__Exercise details__
In the data below, locate each line with the word "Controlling" and list it.

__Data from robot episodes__
(begin)

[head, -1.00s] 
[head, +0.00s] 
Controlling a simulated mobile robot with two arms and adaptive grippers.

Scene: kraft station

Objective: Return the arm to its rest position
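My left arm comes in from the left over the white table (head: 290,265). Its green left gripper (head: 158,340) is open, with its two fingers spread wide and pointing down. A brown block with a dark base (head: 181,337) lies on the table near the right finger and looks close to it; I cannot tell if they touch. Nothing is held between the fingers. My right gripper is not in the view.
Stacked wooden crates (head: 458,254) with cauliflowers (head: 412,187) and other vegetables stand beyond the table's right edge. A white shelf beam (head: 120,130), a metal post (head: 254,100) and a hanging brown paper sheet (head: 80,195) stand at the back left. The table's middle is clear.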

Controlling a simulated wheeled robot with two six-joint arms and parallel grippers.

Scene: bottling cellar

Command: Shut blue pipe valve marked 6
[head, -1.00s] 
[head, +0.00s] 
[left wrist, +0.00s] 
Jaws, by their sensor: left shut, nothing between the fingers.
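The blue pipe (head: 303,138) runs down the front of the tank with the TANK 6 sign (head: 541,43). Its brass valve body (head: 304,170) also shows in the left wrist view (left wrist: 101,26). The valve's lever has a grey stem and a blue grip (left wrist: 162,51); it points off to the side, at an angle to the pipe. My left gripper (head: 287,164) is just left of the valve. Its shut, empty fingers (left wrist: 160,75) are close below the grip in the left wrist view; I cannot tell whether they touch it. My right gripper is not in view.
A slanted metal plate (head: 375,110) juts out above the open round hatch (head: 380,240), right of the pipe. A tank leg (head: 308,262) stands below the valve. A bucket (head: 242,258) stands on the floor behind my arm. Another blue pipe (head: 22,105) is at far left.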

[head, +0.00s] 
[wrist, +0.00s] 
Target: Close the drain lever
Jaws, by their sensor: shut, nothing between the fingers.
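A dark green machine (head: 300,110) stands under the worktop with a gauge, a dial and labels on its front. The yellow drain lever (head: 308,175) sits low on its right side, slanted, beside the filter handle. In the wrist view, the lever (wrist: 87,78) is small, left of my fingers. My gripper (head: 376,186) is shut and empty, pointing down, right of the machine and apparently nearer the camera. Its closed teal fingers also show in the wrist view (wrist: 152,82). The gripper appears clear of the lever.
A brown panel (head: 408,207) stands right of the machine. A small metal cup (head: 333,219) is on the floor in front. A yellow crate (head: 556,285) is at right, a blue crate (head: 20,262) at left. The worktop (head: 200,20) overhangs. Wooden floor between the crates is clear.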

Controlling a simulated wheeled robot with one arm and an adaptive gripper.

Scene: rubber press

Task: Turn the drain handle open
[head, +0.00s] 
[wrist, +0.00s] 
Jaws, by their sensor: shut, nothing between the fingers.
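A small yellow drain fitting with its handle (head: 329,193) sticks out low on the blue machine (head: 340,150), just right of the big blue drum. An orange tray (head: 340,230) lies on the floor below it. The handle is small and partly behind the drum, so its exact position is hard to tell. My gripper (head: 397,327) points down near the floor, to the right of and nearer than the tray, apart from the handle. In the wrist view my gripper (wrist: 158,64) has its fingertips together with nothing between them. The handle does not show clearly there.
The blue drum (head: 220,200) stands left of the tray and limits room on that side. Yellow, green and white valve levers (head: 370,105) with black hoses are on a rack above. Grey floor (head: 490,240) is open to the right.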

(end)
(begin)

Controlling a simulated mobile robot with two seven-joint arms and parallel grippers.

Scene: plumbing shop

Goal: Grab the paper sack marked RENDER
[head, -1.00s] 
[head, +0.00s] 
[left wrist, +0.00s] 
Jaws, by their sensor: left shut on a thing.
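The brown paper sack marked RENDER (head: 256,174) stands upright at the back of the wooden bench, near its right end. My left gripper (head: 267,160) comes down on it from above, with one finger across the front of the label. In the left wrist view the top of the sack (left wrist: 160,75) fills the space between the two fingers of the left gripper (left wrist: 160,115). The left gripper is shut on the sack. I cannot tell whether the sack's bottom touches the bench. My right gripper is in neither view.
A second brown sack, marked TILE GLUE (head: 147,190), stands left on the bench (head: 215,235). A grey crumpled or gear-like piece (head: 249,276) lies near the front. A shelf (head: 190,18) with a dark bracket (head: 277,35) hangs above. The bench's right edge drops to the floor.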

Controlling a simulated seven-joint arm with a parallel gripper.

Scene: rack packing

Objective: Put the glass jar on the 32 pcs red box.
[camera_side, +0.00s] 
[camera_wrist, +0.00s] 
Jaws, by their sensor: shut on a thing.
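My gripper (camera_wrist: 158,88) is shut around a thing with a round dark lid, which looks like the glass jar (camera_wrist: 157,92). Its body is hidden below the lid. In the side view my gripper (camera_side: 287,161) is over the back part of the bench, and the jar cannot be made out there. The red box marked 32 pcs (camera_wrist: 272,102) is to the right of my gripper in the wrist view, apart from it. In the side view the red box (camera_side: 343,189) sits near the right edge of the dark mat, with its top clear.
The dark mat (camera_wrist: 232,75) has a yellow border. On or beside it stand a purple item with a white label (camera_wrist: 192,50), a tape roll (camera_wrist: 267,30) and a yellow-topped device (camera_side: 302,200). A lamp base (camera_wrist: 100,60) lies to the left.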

(end)

__Final answer__
Controlling a simulated mobile robot with two arms and adaptive grippers.
Controlling a simulated wheeled robot with two six-joint arms and parallel grippers.
Controlling a simulated wheeled robot with one arm and an adaptive gripper.
Controlling a simulated mobile robot with two seven-joint arms and parallel grippers.
Controlling a simulated seven-joint arm with a parallel gripper.

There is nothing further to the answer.